▸ **What this task involves**
Extract each line of the data below exactly as written.

++++++++++

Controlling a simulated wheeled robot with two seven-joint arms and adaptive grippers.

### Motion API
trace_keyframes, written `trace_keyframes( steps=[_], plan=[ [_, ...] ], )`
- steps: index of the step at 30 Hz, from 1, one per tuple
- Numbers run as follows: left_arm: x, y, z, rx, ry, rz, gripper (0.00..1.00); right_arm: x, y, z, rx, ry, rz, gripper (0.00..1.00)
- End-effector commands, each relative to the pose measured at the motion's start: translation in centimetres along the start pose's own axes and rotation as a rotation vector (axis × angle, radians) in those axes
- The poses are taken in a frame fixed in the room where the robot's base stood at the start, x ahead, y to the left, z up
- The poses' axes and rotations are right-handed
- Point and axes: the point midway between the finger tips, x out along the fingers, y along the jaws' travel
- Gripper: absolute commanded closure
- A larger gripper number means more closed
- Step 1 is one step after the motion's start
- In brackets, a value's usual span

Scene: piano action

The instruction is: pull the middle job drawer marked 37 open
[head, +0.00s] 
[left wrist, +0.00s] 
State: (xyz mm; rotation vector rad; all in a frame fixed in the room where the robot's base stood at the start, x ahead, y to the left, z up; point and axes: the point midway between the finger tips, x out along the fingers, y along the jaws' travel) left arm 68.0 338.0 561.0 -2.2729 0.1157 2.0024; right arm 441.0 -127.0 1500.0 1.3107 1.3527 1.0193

++++++++++

▸ **Response to the exercise**
Controlling a simulated wheeled robot with two seven-joint arms and adaptive grippers.

### Motion API
trace_keyframes, written `trace_keyframes( steps=[_], plan=[ [_, ...] ], )`
- steps: index of the step at 30 Hz, from 1, one per tuple
- Numbers run as follows: left_arm: x, y, z, rx, ry, rz, gripper (0.00..1.00); right_arm: x, y, z, rx, ry, rz, gripper (0.00..1.00)
- End-effector commands, each relative to the pose measured at the motion's start: translation in centimetres along the start pose's own axes and rotation as a rotation vector (axis × angle, radians) in those axes
- The poses are taken in a frame fixed in the room where the robot's base stood at the start, x ahead, y to the left, z up
- The poses' axes and rotations are right-handed
- Point and axes: the point midway between the finger tips, x out along the fingers, y along the jaws' travel
- Gripper: absolute commanded closure
- A larger gripper number means more closed
- Step 1 is one step after the motion's start
- In brackets, a value's usual span

Scene: piano action

The instruction is: pull the middle job drawer marked 37 open
[head, +0.00s] 
[left wrist, +0.00s] 
State: (xyz mm; rotation vector rad; all in a frame fixed in the room where the robot's base stood at the start, x ahead, y to the left, z up; point and axes: the point midway between the finger tips, x out along the fingers, y along the jaws' travel) left arm 68.0 338.0 561.0 -2.2729 0.1157 2.0024; right arm 441.0 -127.0 1500.0 1.3107 1.3527 1.0193

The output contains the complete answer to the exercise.